(begin)

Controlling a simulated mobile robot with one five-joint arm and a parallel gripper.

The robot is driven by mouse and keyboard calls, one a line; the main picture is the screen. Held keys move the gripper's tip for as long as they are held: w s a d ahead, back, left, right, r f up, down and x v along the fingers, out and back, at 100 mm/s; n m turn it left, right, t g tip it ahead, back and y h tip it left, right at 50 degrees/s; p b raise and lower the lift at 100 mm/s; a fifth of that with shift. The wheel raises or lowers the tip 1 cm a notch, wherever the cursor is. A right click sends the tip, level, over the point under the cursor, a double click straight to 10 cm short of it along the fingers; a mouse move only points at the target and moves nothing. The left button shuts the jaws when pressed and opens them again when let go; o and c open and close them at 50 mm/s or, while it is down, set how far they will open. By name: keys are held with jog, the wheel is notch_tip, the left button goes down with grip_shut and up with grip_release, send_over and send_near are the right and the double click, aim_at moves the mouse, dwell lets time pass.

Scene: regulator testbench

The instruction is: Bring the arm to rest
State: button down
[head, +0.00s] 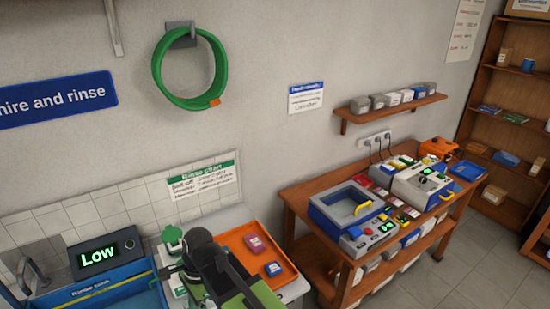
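My arm, with dark rounded joints and a green link, shows at the bottom of the head view, left of centre. It is in front of the counter, between a green-topped device (172,238) and an orange tray (240,238). The arm looks folded close to my body. My gripper (196,287) is hard to make out among the dark links, and its fingers are not clear. I see nothing clearly held in it.
A blue basin (110,296) with a display (105,252) reading "Low" stands at the left. The orange tray holds two small boxes. A wooden bench (298,200) with instruments stands at the right. A green hose (222,75) hangs on the wall. Floor (455,268) is clear at lower right.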

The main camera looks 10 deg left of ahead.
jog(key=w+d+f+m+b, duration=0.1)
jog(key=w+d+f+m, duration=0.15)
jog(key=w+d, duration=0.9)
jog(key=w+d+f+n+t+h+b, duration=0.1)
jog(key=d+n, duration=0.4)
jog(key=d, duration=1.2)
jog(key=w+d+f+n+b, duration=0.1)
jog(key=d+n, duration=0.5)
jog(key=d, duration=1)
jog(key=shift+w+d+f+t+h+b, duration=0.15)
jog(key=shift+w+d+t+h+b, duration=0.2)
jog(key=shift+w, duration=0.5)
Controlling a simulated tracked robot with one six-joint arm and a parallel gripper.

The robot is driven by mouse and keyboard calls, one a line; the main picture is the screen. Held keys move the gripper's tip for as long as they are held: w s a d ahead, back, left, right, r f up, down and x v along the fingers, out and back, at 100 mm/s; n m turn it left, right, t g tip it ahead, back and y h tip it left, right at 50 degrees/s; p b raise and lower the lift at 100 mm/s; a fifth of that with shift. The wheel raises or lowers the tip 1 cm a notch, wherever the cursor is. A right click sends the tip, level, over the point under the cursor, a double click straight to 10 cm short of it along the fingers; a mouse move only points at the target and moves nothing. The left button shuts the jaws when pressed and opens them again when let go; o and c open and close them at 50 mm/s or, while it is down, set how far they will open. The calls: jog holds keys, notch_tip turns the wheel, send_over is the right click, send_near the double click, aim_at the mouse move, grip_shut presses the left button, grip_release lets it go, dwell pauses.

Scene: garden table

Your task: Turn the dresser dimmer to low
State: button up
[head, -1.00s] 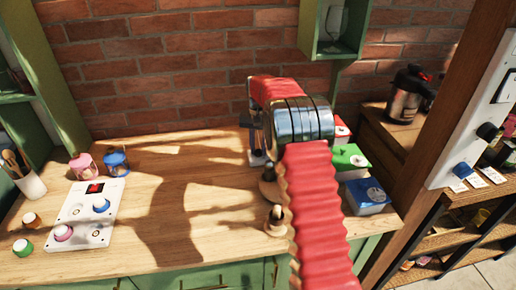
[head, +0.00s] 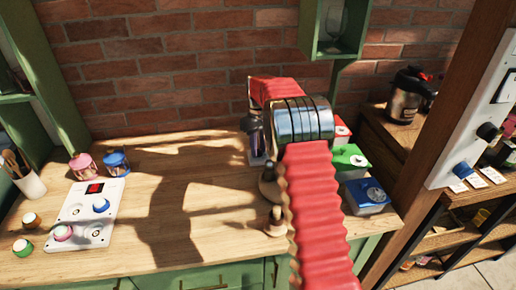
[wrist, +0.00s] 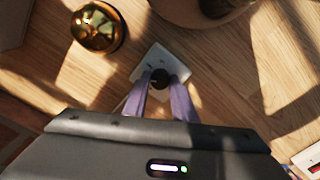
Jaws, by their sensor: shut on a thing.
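The dimmer is a small white plate (wrist: 165,62) with a round black knob (wrist: 159,80), lying on the wooden top in the wrist view. My gripper (wrist: 161,84) has its two purple fingers closed around the knob, one on each side. In the head view my gripper (head: 257,143) points down at the back of the table, over the white plate (head: 257,160), which is mostly hidden. The knob is hidden there, and I cannot read its setting in either view.
A shiny brass object (wrist: 97,27) stands close left of the plate in the wrist view. Green (head: 350,160) and blue (head: 367,195) tins stand right of my arm. A white panel with knobs (head: 85,212) lies at left. The middle of the wooden top (head: 180,190) is clear.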

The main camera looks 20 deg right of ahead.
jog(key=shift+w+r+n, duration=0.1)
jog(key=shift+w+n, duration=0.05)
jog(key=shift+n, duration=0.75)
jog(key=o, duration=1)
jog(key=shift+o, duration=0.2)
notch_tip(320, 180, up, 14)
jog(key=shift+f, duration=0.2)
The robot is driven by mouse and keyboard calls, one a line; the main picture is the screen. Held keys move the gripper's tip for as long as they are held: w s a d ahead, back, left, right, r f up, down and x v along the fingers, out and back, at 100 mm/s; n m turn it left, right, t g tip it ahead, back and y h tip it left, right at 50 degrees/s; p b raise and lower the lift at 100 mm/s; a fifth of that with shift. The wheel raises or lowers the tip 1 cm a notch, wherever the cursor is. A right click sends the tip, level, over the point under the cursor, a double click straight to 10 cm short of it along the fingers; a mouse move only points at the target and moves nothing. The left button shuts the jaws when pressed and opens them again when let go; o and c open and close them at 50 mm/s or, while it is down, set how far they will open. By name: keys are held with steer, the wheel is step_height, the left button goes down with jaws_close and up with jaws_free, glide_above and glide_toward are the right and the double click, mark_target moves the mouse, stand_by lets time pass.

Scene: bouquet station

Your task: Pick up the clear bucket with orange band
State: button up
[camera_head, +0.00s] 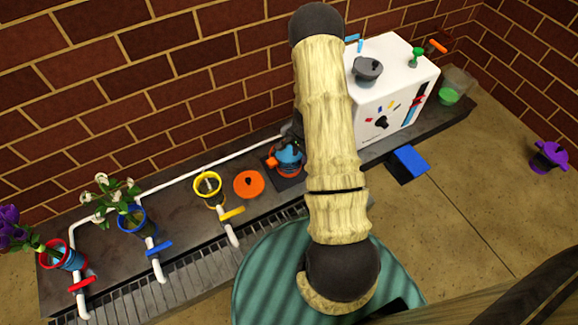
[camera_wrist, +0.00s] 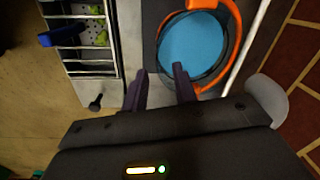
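The bucket with the orange band (camera_head: 289,172) stands on a dark square pad on the long grey bench, left of the white machine. In the head view my arm and gripper partly cover it. In the wrist view the bucket (camera_wrist: 192,45) shows from above, with a blue round inside and an orange band or handle curving along its right side. My gripper (camera_wrist: 161,70) has its two dark purple fingers apart, with no object between them. The tips point at the bucket's near rim; I cannot tell whether they touch it.
The white machine (camera_head: 390,90) stands close on the right, with a blue tray (camera_head: 411,161) low in front. An orange disc (camera_head: 249,184) and a yellow-rimmed bucket (camera_head: 208,186) are to the left. Flower buckets with blue (camera_head: 132,221) and red (camera_head: 62,256) bands stand farther left. A brick wall runs behind.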

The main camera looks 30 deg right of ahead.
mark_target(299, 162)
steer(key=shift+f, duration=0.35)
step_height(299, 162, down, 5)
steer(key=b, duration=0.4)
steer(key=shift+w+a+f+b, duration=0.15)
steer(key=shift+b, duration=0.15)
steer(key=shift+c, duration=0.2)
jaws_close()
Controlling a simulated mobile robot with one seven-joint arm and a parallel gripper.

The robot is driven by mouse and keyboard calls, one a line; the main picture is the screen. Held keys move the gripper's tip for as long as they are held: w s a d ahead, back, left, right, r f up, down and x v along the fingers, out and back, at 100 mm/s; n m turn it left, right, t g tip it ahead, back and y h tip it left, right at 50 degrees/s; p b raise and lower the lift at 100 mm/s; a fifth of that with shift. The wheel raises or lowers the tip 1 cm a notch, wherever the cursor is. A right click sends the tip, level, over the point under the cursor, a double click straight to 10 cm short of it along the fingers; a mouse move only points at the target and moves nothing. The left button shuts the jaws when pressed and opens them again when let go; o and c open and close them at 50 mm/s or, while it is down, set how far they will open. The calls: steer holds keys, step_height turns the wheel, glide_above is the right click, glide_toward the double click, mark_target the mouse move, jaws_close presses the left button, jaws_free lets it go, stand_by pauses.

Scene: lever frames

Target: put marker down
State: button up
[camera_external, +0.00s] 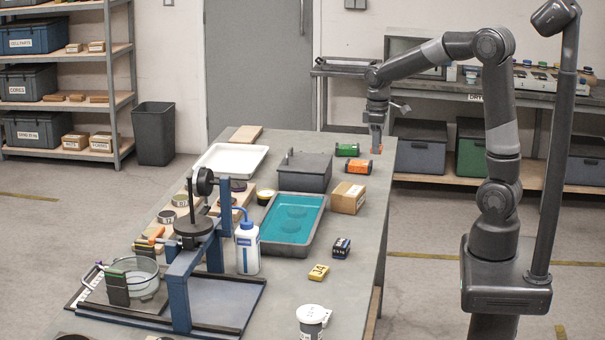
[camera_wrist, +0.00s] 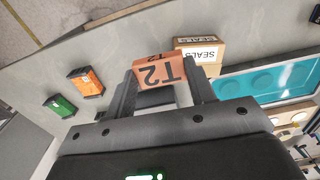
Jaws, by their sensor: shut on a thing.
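The marker, an orange-brown block labelled T2 (camera_wrist: 158,72), sits between the fingertips of my gripper (camera_wrist: 162,90) in the wrist view. The gripper is shut on it. In the external view my gripper (camera_external: 376,149) points down over the far right corner of the grey table (camera_external: 378,215), with a small orange patch of the marker showing at its tips. Whether the marker touches the table or hangs just above it I cannot tell.
A green block (camera_external: 347,149) and an orange block (camera_external: 358,166) lie left of my gripper. The SEALS box (camera_external: 348,198), a dark box (camera_external: 315,172) and a teal tray (camera_external: 268,222) stand nearer the camera. The table's right edge is close to my gripper.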

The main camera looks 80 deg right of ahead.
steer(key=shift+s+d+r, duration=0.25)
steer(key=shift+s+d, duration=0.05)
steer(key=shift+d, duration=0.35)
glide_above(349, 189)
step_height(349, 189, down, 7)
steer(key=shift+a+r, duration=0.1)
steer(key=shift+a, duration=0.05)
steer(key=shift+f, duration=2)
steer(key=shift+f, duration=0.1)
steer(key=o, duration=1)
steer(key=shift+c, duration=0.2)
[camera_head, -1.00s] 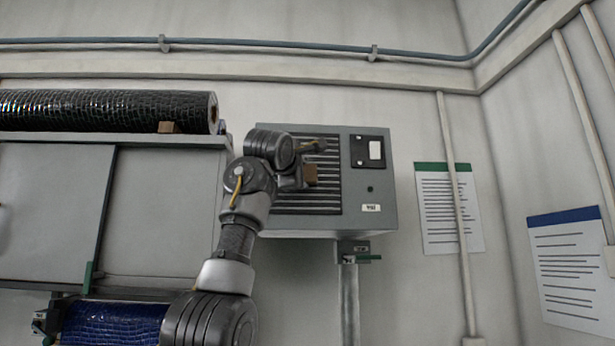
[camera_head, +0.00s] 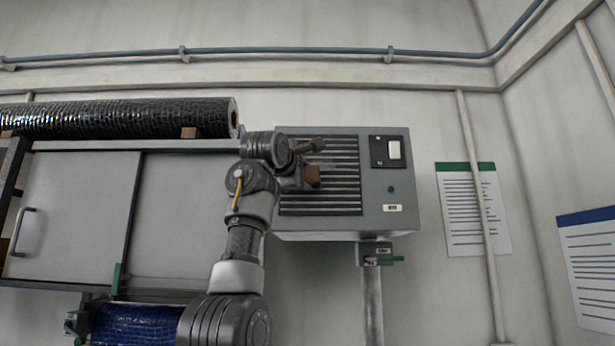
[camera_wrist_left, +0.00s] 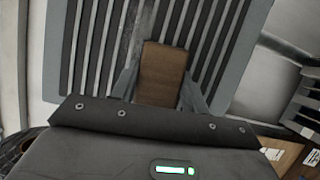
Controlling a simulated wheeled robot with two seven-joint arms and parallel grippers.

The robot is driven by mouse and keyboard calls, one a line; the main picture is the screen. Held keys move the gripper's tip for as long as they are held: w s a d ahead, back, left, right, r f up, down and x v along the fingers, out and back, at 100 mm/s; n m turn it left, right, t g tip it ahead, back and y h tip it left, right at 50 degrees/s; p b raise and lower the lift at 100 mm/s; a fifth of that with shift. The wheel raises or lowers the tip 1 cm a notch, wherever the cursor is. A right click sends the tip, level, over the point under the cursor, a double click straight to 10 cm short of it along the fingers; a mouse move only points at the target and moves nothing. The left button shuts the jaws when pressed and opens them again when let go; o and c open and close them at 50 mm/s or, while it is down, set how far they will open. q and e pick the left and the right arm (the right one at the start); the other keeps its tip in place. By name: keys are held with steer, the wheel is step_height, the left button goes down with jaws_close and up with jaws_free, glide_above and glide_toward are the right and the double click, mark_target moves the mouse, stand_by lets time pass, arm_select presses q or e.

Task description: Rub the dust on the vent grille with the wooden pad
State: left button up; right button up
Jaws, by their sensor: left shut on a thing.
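The vent grille (camera_head: 335,196) is a dark slatted panel on the front of a grey wall box. It also shows in the left wrist view (camera_wrist_left: 210,50), where its slats fill the upper part. My left gripper (camera_head: 308,176) is shut on the wooden pad (camera_wrist_left: 162,74), a brown block held between its two fingers. The pad also shows in the head view (camera_head: 313,176), in front of the grille's middle. I cannot tell whether it touches the slats. A faint greyish patch (camera_head: 322,162) shows on the slats by the pad; it may be dust. My right gripper is not in view.
The grey box (camera_head: 388,226) carries a switch (camera_head: 394,150) and a label at its right. A grey sliding cabinet (camera_head: 75,215) with a dark roll (camera_head: 120,118) on top stands left. Posted sheets (camera_head: 468,212) and pipes line the right walls.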

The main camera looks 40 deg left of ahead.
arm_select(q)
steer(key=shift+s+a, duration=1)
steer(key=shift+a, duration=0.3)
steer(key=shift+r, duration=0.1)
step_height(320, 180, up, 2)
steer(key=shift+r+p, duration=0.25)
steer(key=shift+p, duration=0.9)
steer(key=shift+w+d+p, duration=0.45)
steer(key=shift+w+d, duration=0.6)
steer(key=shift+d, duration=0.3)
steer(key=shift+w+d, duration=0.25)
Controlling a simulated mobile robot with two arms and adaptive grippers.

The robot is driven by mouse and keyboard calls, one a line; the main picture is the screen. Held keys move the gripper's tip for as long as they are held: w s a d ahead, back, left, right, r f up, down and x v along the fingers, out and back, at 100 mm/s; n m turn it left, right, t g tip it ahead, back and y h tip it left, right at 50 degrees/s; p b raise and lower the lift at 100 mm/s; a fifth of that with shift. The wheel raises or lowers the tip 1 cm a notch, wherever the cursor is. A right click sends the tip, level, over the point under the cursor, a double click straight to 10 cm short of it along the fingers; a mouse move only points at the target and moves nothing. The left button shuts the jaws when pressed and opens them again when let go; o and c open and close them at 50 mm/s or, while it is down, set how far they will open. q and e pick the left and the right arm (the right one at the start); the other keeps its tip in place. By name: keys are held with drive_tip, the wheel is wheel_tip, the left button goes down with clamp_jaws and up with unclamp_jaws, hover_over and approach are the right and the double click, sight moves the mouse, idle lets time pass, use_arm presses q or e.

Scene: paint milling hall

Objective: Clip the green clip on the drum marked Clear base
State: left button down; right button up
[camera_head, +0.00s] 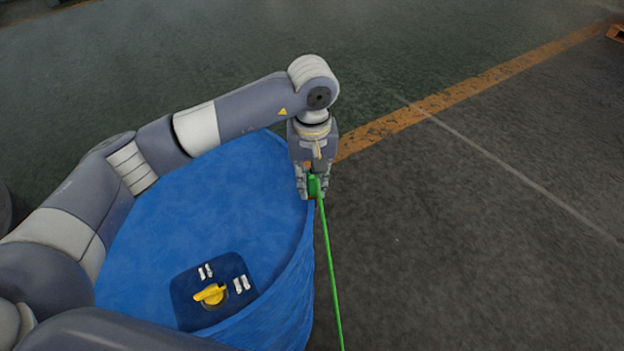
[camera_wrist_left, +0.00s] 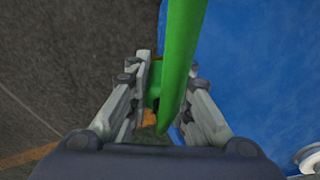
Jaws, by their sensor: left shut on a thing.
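A blue drum (camera_head: 215,200) stands below my left arm in the head view; its blue surface also fills the right of the left wrist view (camera_wrist_left: 265,75). No Clear base marking is readable. My left gripper (camera_head: 314,192) points down at the drum's right rim. It is shut on the green clip (camera_head: 314,185), which is partly hidden between the fingers. A green cable (camera_head: 331,270) runs from the clip down to the bottom edge. In the left wrist view the clip (camera_wrist_left: 154,85) sits between the fingers. Whether it touches the rim I cannot tell. My right gripper is not in view.
Open grey floor (camera_head: 480,230) with an orange stripe (camera_head: 450,98) extends to the right. An orange object (camera_head: 617,33) shows at the top right corner.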

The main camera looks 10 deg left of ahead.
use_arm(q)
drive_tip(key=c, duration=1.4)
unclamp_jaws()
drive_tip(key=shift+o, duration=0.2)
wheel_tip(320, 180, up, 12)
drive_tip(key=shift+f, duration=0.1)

(end)

§ **Written exercise**:
Reproduce verbatim only the segment of the listing bounded by the line containing "Scene: regulator testbench" and the line containing "State: button down", with both boundary lines included.

§ **Exercise output**:
Scene: regulator testbench

The instruction is: Bring the arm to rest
State: button down

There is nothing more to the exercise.